[Robot episode data]
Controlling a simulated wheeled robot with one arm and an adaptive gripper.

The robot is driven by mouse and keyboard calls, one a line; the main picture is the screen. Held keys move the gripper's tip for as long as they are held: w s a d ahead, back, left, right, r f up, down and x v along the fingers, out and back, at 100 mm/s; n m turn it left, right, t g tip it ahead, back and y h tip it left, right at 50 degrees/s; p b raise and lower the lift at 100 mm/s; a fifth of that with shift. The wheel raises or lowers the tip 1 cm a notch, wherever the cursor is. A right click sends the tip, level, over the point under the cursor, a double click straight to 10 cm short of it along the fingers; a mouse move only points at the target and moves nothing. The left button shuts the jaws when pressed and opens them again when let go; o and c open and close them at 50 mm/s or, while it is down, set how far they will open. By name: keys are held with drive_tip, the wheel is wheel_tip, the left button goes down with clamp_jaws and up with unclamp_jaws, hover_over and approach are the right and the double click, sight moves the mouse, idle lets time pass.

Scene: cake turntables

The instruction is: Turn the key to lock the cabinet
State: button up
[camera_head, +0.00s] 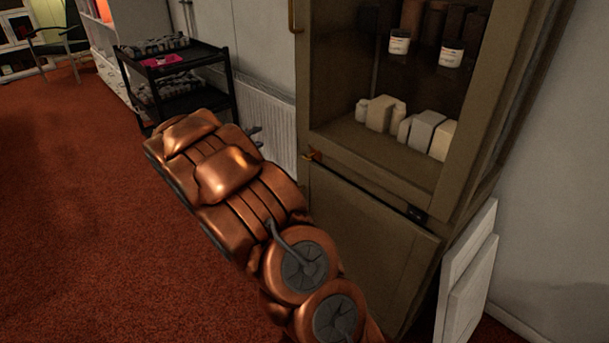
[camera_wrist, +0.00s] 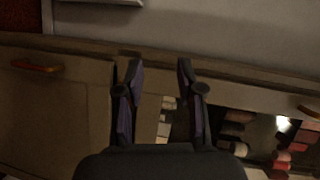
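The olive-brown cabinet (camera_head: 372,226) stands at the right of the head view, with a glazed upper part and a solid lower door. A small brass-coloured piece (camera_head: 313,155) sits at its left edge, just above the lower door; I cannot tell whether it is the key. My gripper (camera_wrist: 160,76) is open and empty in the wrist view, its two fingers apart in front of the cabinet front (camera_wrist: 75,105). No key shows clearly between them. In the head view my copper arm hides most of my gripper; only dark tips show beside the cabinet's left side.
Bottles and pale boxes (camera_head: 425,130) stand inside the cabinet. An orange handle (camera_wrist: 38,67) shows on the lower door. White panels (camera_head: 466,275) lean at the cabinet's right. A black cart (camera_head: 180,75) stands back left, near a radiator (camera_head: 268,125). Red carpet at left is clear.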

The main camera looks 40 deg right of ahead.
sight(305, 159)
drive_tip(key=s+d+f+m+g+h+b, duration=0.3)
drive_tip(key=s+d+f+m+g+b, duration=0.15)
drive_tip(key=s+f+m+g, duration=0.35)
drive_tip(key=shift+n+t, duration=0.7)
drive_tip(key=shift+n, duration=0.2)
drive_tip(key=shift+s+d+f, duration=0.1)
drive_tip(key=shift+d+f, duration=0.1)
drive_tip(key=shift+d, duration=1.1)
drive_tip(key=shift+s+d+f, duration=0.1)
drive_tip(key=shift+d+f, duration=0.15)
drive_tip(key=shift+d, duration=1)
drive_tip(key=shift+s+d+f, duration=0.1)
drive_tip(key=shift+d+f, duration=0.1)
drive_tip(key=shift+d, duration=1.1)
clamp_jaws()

---

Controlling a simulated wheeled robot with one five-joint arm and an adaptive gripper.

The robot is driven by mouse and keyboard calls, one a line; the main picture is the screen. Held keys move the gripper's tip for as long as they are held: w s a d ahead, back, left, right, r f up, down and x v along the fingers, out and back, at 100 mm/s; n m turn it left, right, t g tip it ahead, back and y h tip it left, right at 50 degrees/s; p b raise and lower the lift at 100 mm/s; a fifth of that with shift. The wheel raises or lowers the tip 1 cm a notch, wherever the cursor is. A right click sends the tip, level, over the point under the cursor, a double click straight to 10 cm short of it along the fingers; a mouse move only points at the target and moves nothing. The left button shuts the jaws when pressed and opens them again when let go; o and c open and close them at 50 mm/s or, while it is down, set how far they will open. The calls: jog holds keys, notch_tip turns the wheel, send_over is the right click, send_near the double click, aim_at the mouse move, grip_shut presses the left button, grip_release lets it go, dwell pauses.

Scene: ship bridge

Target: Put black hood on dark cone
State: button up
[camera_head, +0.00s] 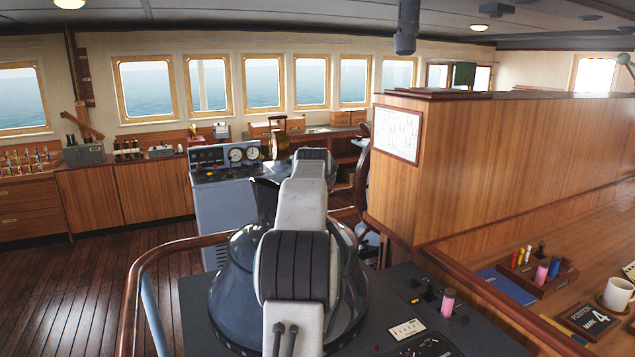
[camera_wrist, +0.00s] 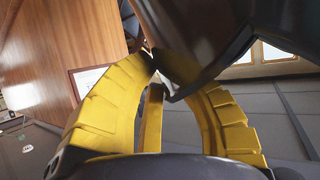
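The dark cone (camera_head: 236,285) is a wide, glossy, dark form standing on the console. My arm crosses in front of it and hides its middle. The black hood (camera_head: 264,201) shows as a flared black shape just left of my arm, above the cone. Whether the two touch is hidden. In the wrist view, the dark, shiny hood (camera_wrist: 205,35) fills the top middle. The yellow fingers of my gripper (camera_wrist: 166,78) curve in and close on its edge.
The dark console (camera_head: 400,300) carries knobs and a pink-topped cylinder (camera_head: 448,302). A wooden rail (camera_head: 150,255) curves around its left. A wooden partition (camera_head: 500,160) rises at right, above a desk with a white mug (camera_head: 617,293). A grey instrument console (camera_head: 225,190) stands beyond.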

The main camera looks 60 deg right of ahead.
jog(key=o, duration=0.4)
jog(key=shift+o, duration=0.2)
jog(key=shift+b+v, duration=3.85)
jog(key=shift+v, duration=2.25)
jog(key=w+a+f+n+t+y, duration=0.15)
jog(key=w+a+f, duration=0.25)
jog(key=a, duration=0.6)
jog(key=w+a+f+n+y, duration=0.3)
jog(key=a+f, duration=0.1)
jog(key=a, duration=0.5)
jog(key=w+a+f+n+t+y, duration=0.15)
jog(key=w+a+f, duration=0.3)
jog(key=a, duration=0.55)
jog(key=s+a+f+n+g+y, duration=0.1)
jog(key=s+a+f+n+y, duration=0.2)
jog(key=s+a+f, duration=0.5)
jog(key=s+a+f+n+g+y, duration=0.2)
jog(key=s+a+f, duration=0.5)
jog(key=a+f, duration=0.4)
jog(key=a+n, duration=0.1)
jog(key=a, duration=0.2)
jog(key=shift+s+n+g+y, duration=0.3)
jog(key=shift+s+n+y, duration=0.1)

--

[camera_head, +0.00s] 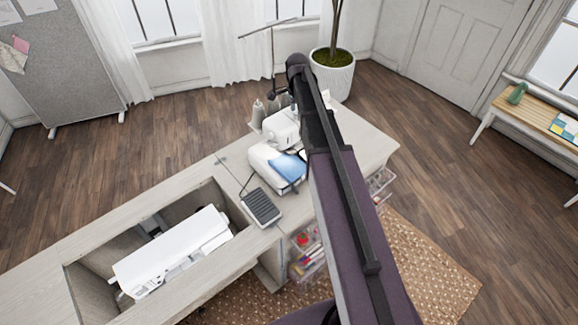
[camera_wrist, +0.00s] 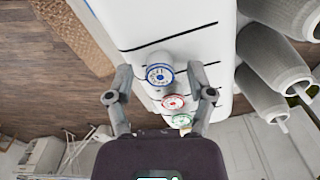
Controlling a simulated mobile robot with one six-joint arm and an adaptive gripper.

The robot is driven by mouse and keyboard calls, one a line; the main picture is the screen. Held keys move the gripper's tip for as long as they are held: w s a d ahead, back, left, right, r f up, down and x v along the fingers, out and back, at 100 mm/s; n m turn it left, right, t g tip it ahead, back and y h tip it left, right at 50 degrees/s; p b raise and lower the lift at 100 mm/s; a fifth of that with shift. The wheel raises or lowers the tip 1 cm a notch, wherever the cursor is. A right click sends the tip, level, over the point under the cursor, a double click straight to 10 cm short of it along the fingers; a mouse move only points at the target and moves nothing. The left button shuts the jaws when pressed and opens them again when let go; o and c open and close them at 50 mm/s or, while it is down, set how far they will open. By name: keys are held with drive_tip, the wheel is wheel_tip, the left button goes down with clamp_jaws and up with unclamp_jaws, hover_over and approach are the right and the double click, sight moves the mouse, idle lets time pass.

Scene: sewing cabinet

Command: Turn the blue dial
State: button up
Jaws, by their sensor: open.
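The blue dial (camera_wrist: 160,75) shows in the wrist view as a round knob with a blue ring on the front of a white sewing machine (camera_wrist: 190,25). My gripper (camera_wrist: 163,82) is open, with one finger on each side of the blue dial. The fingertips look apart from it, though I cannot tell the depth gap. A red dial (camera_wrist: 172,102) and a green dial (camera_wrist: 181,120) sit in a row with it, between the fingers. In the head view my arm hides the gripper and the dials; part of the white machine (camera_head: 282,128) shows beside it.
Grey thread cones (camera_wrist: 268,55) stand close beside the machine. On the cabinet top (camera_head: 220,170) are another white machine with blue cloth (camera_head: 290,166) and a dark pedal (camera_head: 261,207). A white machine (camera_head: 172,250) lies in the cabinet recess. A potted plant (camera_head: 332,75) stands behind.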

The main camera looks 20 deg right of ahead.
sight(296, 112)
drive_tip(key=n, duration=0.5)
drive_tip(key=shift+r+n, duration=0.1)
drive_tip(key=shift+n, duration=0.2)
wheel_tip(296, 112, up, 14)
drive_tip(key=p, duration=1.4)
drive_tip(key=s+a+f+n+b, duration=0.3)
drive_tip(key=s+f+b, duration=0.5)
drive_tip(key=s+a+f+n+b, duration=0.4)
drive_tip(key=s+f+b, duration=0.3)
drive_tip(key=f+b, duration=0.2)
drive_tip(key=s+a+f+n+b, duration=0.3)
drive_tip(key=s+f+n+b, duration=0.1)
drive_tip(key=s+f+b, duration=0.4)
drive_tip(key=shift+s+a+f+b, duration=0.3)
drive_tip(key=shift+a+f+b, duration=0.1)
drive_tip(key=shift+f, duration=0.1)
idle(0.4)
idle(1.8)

▸ Required work
Looking at the entries above, how many lines contain the word "simulated"? Answer with the number alone.

▸ Solution for this task
3